** Start **

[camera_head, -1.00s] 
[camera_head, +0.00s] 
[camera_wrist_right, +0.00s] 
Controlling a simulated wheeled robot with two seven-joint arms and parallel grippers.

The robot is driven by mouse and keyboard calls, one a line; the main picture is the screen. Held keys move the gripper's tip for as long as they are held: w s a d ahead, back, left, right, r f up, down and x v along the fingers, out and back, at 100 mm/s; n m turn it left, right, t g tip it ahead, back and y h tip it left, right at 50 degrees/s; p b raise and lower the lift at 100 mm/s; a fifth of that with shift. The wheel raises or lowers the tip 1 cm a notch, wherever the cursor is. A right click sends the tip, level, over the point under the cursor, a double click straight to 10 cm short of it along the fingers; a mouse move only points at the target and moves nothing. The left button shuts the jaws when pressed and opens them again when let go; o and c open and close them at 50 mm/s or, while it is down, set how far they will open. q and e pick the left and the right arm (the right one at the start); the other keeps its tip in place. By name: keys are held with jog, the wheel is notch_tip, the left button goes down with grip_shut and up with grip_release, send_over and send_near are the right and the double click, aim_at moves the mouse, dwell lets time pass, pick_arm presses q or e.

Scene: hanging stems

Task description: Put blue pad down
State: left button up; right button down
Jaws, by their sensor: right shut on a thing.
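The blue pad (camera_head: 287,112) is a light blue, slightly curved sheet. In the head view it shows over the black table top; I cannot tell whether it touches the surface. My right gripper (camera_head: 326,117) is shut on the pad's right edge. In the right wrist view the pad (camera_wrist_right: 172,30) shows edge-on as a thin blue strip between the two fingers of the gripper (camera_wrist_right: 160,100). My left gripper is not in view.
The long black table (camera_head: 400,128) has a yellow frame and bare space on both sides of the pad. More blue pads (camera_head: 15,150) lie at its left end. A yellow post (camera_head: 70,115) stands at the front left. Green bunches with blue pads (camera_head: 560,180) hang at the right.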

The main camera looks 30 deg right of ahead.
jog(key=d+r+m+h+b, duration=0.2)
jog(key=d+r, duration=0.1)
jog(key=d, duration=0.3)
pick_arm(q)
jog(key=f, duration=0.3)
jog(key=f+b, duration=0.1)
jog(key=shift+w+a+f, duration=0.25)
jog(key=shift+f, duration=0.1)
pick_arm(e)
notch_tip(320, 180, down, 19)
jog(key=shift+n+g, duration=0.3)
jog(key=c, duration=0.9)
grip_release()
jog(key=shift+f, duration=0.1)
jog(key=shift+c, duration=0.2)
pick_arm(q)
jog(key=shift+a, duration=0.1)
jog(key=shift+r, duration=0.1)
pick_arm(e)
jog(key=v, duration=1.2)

** End **

### TASK DETAILS
Copy out each line above, character for character.

### EXERCISE RESPONSE
[camera_head, -1.00s] 
[camera_head, +0.00s] 
[camera_wrist_right, +0.00s] 
Controlling a simulated wheeled robot with two seven-joint arms and parallel grippers.

The robot is driven by mouse and keyboard calls, one a line; the main picture is the screen. Held keys move the gripper's tip for as long as they are held: w s a d ahead, back, left, right, r f up, down and x v along the fingers, out and back, at 100 mm/s; n m turn it left, right, t g tip it ahead, back and y h tip it left, right at 50 degrees/s; p b raise and lower the lift at 100 mm/s; a fifth of that with shift. The wheel raises or lowers the tip 1 cm a notch, wherever the cursor is. A right click sends the tip, level, over the point under the cursor, a double click straight to 10 cm short of it along the fingers; a mouse move only points at the target and moves nothing. The left button shuts the jaws when pressed and opens them again when let go; o and c open and close them at 50 mm/s or, while it is down, set how far they will open. q and e pick the left and the right arm (the right one at the start); the other keeps its tip in place. By name: keys are held with jog, the wheel is notch_tip, the left button goes down with grip_shut and up with grip_release, send_over and send_near are the right and the double click, aim_at moves the mouse, dwell lets time pass, pick_arm presses q or e.

Scene: hanging stems

Task description: Put blue pad down
State: left button up; right button down
Jaws, by their sensor: right shut on a thing.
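The blue pad (camera_head: 287,112) is a light blue, slightly curved sheet. In the head view it shows over the black table top; I cannot tell whether it touches the surface. My right gripper (camera_head: 326,117) is shut on the pad's right edge. In the right wrist view the pad (camera_wrist_right: 172,30) shows edge-on as a thin blue strip between the two fingers of the gripper (camera_wrist_right: 160,100). My left gripper is not in view.
The long black table (camera_head: 400,128) has a yellow frame and bare space on both sides of the pad. More blue pads (camera_head: 15,150) lie at its left end. A yellow post (camera_head: 70,115) stands at the front left. Green bunches with blue pads (camera_head: 560,180) hang at the right.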

The main camera looks 30 deg right of ahead.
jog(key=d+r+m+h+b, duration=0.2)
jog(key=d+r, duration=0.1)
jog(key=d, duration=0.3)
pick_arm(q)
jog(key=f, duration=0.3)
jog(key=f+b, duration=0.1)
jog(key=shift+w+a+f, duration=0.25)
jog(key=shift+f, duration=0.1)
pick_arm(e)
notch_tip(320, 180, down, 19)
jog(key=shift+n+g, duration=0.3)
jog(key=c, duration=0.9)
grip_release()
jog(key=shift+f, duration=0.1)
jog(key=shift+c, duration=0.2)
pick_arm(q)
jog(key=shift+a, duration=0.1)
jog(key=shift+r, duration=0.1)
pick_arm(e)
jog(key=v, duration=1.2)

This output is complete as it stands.